In many ways, this ecological pushback expressed through Cyclone Ditwah, mirrors the 2022 people's uprising, which sought to overthrow an entrenched political establishment. Just as that quest remains incomplete, nature is waging its own campaign against an economy dictated by self-interest. As the climate breaks, more decisive acts of defiance from the natural world appear inevitable, mirroring the political and economic struggles that lie ahead for the masses.
The scale of devastation to crops
The immediate scale of this conflict is now finally clear. Initial estimates from the Food and Agriculture Organisation of the United Nations (FAO UN) following the Cyclone Ditwah, combined with ongoing monsoon rains, paint a harrowing picture. Over 1,200 landslides have been triggered in the hills while severe flooding in the low-lying areas affecting over 10% of the total population.
The National Building Research Organisation reports that 30% of Sri Lanka's total land mass -home for 34% of the populationis under the risk of landslides. Flood waters have submerged 20% of the total land mass of the country, destroying roughly 380,000 acres of cultivated land. Out of this, 330,000 acres were paddy lands accounting for 86% of the destruction (FAO UN).
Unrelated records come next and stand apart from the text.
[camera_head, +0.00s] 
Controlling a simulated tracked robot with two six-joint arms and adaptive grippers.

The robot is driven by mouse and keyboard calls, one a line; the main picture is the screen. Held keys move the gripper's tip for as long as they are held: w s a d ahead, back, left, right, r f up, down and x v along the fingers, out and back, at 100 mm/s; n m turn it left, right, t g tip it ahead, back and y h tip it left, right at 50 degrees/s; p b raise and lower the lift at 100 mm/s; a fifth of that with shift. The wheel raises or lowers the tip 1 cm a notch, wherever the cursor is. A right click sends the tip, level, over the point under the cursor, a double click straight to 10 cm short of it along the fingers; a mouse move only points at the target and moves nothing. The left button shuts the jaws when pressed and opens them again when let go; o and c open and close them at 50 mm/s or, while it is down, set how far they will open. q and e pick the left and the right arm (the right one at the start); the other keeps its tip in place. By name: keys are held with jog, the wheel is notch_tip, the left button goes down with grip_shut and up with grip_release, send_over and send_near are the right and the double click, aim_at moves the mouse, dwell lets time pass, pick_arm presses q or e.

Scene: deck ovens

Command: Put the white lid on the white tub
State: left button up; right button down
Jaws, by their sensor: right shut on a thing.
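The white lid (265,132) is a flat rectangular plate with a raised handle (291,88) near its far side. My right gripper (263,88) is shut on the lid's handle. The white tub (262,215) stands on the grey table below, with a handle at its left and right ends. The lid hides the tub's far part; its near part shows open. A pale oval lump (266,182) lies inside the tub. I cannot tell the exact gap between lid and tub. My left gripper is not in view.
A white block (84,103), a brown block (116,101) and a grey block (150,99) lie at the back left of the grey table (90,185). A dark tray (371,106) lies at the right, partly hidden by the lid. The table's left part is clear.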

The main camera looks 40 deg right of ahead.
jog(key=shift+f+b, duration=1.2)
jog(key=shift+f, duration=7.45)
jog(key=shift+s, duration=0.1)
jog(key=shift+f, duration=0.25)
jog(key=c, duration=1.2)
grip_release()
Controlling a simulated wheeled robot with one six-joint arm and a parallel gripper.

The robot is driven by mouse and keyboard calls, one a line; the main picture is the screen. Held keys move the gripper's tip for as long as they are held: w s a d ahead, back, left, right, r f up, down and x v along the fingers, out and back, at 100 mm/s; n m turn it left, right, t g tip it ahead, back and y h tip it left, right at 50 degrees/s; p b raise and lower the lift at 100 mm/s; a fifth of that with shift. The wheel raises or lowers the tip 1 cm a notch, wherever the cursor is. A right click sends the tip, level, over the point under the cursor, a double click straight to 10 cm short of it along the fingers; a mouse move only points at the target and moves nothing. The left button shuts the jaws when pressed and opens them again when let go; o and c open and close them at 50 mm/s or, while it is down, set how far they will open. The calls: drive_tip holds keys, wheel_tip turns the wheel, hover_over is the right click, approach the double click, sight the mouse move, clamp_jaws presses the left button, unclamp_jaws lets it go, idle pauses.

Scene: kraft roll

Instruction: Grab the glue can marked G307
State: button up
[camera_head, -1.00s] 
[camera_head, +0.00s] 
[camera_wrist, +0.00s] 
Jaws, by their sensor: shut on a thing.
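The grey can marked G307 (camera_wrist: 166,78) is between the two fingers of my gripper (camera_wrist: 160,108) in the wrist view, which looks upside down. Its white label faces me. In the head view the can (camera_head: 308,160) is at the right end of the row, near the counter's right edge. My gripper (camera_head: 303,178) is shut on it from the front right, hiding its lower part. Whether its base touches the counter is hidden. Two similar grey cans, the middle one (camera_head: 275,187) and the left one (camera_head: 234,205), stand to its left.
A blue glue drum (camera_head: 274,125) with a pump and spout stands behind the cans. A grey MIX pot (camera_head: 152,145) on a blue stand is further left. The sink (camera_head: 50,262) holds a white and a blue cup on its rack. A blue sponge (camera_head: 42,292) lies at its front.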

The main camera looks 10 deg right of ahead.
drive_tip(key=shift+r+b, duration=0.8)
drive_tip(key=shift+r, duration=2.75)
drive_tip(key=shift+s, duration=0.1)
Depending on the degree of destruction the machine rents may also rise in the absence of state intervention to restore the supply. International Food Policy Research Institute finds that 32.8% of households experience moderate to severe food insecurity while this figure is as high as 54.5% in the estates by November 2025, even before the cyclone's devastation. Given that agricultural losses directly threaten food availability, inflation, employment and livelihood of millions, Government must prioritise the recovery and restructure of the affected agricultural land and industrial employment creation.